Rows about robot tasks:
-- START --
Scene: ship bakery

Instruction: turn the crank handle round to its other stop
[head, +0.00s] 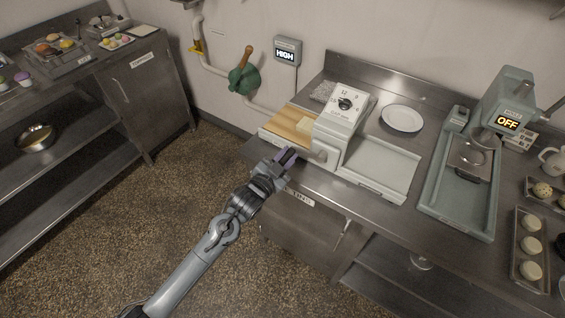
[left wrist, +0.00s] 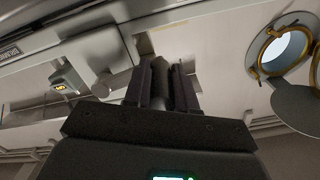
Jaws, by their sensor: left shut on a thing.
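The white machine (head: 340,122) with a numbered dial on top stands at the counter's front edge. Its crank (head: 317,155) is on the side facing me. My left gripper (head: 289,155) is at the crank's left end, shut on its handle; the fingers mostly hide the handle in the head view. In the left wrist view the left gripper's two dark fingers (left wrist: 166,84) are on either side of the dark handle (left wrist: 181,74). My right gripper is not in view.
A wooden board (head: 291,122) lies left of the machine's head and a pale empty tray (head: 383,168) right of it. A white plate (head: 402,118) is behind. A green valve (head: 243,79) with a wooden lever is on the wall. The floor in front is clear.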

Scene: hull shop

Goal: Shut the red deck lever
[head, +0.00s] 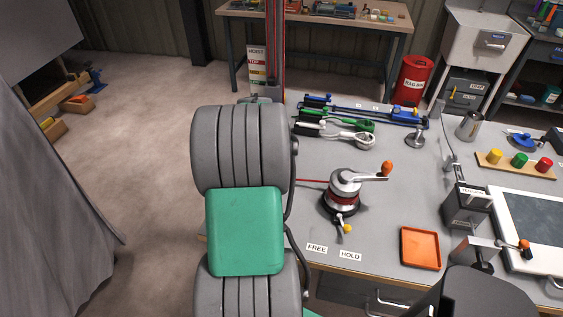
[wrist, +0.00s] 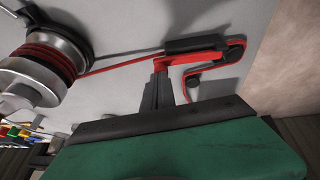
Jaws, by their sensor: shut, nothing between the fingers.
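The red deck lever (wrist: 190,58) shows in the wrist view, upper right of centre, with a black grip bar beside it and a dark round knob at its right end. A red line runs from its left side to the winch drum (wrist: 48,60). My gripper (wrist: 159,76) is shut and empty, its fingertips right at the lever's left end; I cannot tell whether they touch it. In the head view my arm hides the lever and my gripper. The silver winch (head: 344,190) shows there with the red line leading left from it.
A red bin (head: 412,80) stands behind.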

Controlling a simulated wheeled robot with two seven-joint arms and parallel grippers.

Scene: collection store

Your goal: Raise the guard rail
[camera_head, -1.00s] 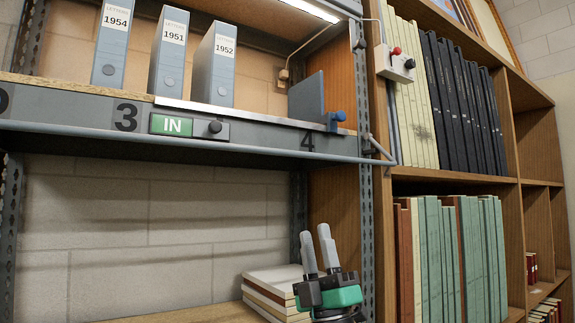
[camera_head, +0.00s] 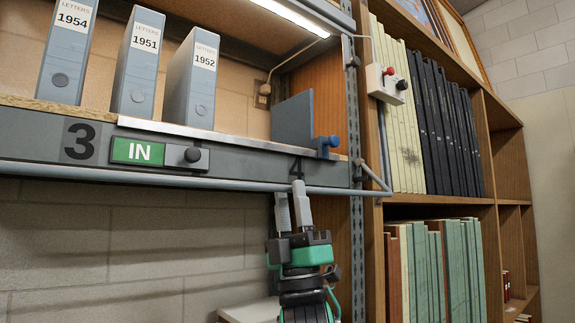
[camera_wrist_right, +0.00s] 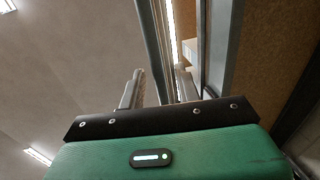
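The guard rail (camera_head: 230,186) is a thin grey rod running along the front of the shelf, level with the lower part of its edge. Its right end meets a bent arm (camera_head: 376,178) beside the upright. My right gripper (camera_head: 292,188) points up at the rail from below, near its right part. One finger overlaps the rail in the head view and the other tip is just at its underside. In the wrist view the fingers (camera_wrist_right: 158,85) stand apart with a long grey bar between them; contact cannot be told. My left gripper is not in view.
Grey letter files (camera_head: 190,82) stand on the shelf, with a blue-grey bookend (camera_head: 293,120) to their right. An IN slider (camera_head: 138,151) with a black knob is on the shelf edge. Books fill the right bookcase.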

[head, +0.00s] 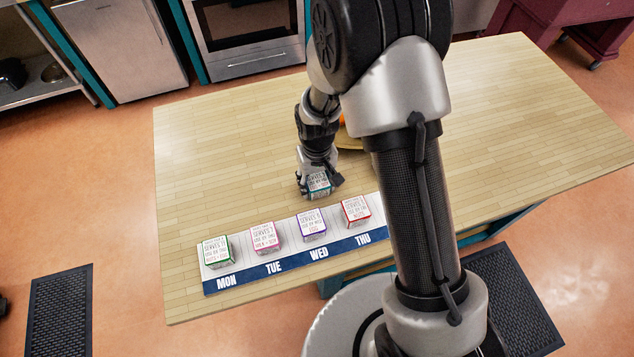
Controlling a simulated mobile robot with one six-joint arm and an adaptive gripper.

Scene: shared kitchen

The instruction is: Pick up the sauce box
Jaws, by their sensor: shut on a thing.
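In the head view, my gripper (319,183) is shut on a small box with a teal edge (319,186) and a white printed top. The box is over the wooden table, behind the row of boxes on the mat. My fingers cover its sides, and I cannot tell whether it touches the table. The print is too small to tell whether it names sauce. Four-sided boxes with similar white printed tops stand on the mat: a green-edged box (216,251), a pink-edged box (265,238), a purple-edged box (311,224) and a red-edged box (356,211).
The white and blue mat (247,279) reads MON, TUE, WED, THU along the front of the wooden table (220,150). A plate (349,141) with something orange is partly hidden behind my arm. The table's left and back areas are clear. My arm hides the mat's right end.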

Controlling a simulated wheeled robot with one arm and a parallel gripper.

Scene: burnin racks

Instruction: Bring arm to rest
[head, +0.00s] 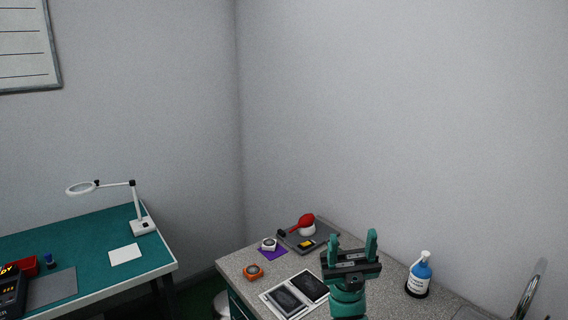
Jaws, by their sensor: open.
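My gripper (351,243) shows in the head view at the lower middle right, with its green fingers pointing up and spread apart. It is open, with nothing between the fingers. It stands in front of the grey speckled worktop (233,262), and my wrist hides part of that surface. I cannot tell its exact height above the worktop.
A green bench (85,235) with a lamp (142,226) stands left. Walls close the corner.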

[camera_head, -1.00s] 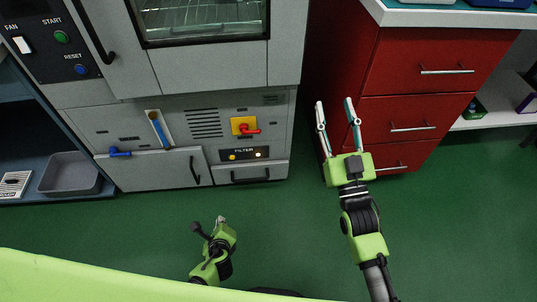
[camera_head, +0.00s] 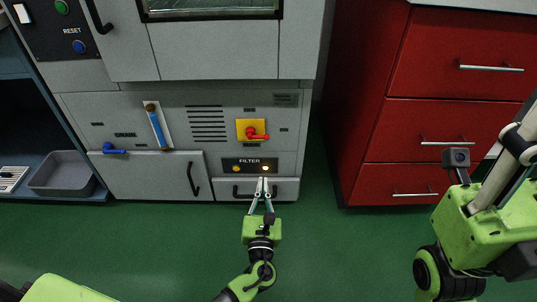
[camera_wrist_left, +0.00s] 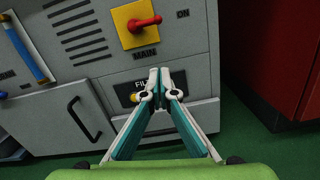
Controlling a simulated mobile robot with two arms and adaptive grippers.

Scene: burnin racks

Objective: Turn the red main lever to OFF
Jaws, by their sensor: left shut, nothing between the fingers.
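The red main lever (camera_head: 257,134) sits on a yellow square plate (camera_head: 244,124) on the grey machine's lower panel. Its handle points right. In the left wrist view the lever (camera_wrist_left: 145,22) points right, toward the ON label (camera_wrist_left: 183,13), with MAIN printed below the yellow plate (camera_wrist_left: 127,38). My left gripper (camera_head: 263,181) is shut and empty, below the lever and in front of the FILTER panel (camera_head: 249,165). It also shows in the left wrist view (camera_wrist_left: 160,75), apart from the lever. My right arm is at the right edge; its fingertips are not in view.
A blue valve handle (camera_head: 114,149) and a blue tube gauge (camera_head: 157,128) are left of the lever. A black drawer handle (camera_head: 245,194) is behind my left gripper. Red drawers (camera_head: 440,74) stand to the right. The green floor (camera_head: 325,235) is clear in the middle.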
-- END --
Restate the records word for word, omitting images.

Answer to the problem.
Scene: ship bakery

Instruction: turn the crank handle round to its other stop
[head, +0.00s] 
[left wrist, +0.00s] 
Jaws, by their sensor: left shut on a thing.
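The white machine (head: 340,122) with a numbered dial on top stands at the counter's front edge. Its crank (head: 317,155) is on the side facing me. My left gripper (head: 289,155) is at the crank's left end, shut on its handle; the fingers mostly hide the handle in the head view. In the left wrist view the left gripper's two dark fingers (left wrist: 166,84) are on either side of the dark handle (left wrist: 181,74). My right gripper is not in view.
A wooden board (head: 291,122) lies left of the machine's head and a pale empty tray (head: 383,168) right of it. A white plate (head: 402,118) is behind. A green valve (head: 243,79) with a wooden lever is on the wall. The floor in front is clear.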

Scene: hull shop

Goal: Shut the red deck lever
[head, +0.00s] 
[wrist, +0.00s] 
Jaws, by their sensor: shut, nothing between the fingers.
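The red deck lever (wrist: 190,58) shows in the wrist view, upper right of centre, with a black grip bar beside it and a dark round knob at its right end. A red line runs from its left side to the winch drum (wrist: 48,60). My gripper (wrist: 159,76) is shut and empty, its fingertips right at the lever's left end; I cannot tell whether they touch it. In the head view my arm hides the lever and my gripper. The silver winch (head: 344,190) shows there with the red line leading left from it.
A red bin (head: 412,80) stands behind.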

Controlling a simulated wheeled robot with two seven-joint arms and parallel grippers.

Scene: collection store

Your goal: Raise the guard rail
[camera_head, -1.00s] 
[camera_head, +0.00s] 
[camera_wrist_right, +0.00s] 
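The guard rail (camera_head: 230,186) is a thin grey rod running along the front of the shelf, level with the lower part of its edge. Its right end meets a bent arm (camera_head: 376,178) beside the upright. My right gripper (camera_head: 292,188) points up at the rail from below, near its right part. One finger overlaps the rail in the head view and the other tip is just at its underside. In the wrist view the fingers (camera_wrist_right: 158,85) stand apart with a long grey bar between them; contact cannot be told. My left gripper is not in view.
Grey letter files (camera_head: 190,82) stand on the shelf, with a blue-grey bookend (camera_head: 293,120) to their right. An IN slider (camera_head: 138,151) with a black knob is on the shelf edge. Books fill the right bookcase.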

[head, +0.00s] 
Controlling a simulated mobile robot with one six-joint arm and an adaptive gripper.

Scene: shared kitchen

The instruction is: Pick up the sauce box
Jaws, by their sensor: shut on a thing.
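In the head view, my gripper (319,183) is shut on a small box with a teal edge (319,186) and a white printed top. The box is over the wooden table, behind the row of boxes on the mat. My fingers cover its sides, and I cannot tell whether it touches the table. The print is too small to tell whether it names sauce. Four-sided boxes with similar white printed tops stand on the mat: a green-edged box (216,251), a pink-edged box (265,238), a purple-edged box (311,224) and a red-edged box (356,211).
The white and blue mat (247,279) reads MON, TUE, WED, THU along the front of the wooden table (220,150). A plate (349,141) with something orange is partly hidden behind my arm. The table's left and back areas are clear. My arm hides the mat's right end.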

Controlling a simulated wheeled robot with one arm and a parallel gripper.

Scene: burnin racks

Instruction: Bring arm to rest
[head, +0.00s] 
Jaws, by their sensor: open.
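My gripper (351,243) shows in the head view at the lower middle right, with its green fingers pointing up and spread apart. It is open, with nothing between the fingers. It stands in front of the grey speckled worktop (233,262), and my wrist hides part of that surface. I cannot tell its exact height above the worktop.
A green bench (85,235) with a lamp (142,226) stands left. Walls close the corner.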

[camera_head, -1.00s] 
[camera_head, +0.00s] 
[camera_wrist_left, +0.00s] 
Controlling a simulated mobile robot with two arms and adaptive grippers.

Scene: burnin racks

Objective: Turn the red main lever to OFF
Jaws, by their sensor: left shut, nothing between the fingers.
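The red main lever (camera_head: 257,134) sits on a yellow square plate (camera_head: 244,124) on the grey machine's lower panel. Its handle points right. In the left wrist view the lever (camera_wrist_left: 145,22) points right, toward the ON label (camera_wrist_left: 183,13), with MAIN printed below the yellow plate (camera_wrist_left: 127,38). My left gripper (camera_head: 263,181) is shut and empty, below the lever and in front of the FILTER panel (camera_head: 249,165). It also shows in the left wrist view (camera_wrist_left: 160,75), apart from the lever. My right arm is at the right edge; its fingertips are not in view.
A blue valve handle (camera_head: 114,149) and a blue tube gauge (camera_head: 157,128) are left of the lever. A black drawer handle (camera_head: 245,194) is behind my left gripper. Red drawers (camera_head: 440,74) stand to the right. The green floor (camera_head: 325,235) is clear in the middle.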

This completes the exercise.